Your Turn, Mr. President
And, after that, I switched off the screen and went back to my office and a full plate of work. And I hoped, before too long, the new President would do the same.
As in the next morning, if not sooner.
It’s not that I didn’t appreciate the historical moment, and the sea change we’re likely to face in government. I also don’t deny that Mr. Obama is someone with a keen mind and isn’t afraid to use it.
And one final day to revel in his taking office is warranted. However, as I trudged onto an airliner to head to a business meeting the day after the inauguration, I didn’t want to hear anymore about the parade, the car, the outfits, the food or the dancing, or the literal millions of human-interest bits about people in attendance.

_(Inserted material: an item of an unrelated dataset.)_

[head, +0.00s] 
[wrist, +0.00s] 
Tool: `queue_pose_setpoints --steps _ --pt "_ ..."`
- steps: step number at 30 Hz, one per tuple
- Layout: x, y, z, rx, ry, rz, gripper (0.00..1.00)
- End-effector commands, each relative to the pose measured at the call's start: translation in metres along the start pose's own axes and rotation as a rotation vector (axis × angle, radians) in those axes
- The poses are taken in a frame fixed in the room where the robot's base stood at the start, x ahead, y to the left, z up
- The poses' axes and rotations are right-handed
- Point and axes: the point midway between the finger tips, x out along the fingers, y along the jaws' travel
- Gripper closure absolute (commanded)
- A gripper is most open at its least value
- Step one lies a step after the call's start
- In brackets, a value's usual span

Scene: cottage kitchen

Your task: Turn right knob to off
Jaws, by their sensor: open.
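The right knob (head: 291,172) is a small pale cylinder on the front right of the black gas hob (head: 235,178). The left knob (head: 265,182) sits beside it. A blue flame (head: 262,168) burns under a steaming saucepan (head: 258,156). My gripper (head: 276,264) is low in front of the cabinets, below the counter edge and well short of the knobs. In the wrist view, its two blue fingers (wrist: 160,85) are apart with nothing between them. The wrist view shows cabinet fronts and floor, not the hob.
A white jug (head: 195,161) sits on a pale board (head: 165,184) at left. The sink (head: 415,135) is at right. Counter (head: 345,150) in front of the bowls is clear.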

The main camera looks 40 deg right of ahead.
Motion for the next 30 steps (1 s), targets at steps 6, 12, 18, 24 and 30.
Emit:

I was going to work. And, by the time I sat in a coach seat in California for a pre-dawn flight, I wanted my new president already at the desk.
We’re all part of a country facing tough times. I heard it in stories during the past few days about fabricators and vendors running operations with big numbers on the wrong side of the ledger. The words fat and gravy disappeared in favor of lean and hungry, and nobody was talking about food.
I also walked through a Dallas office park where the new symbol of the times is the chained-up entrance to parking lots, which means the accompanying office building is utterly vacant. I looked out a hotel-room window at a barely-lighted building across the way, with 88,000 ft² spread through six empty floors.
The planes on the way home on Friday didn’t have many empty seats, although flights were fewer and some 15 people used frequent-flyer miles to get last-minute standby tickets to Las Vegas. It’s not like riding the rails to look for fruit-picking work in California, like my father some seven decades ago, but it’s a different time.
That’s why I wanted my new president to hit the ground and keep running hard. I’ll freely admit that I didn’t vote for him, and I know I’ll see things he’ll do that I won’t agree with. Whether any of the federal economic stimuli, whenever it gets here, will help the stone trade is uncertain, if not doubtful.
But, for the sake of all of us, he’s got to get to work and keep at it. And I wish him a lot of luck. Meanwhile, whether its at the office, on the road or even on a jetliner head westward and homeward, I’ll keep working, because it’s what I can do to help out.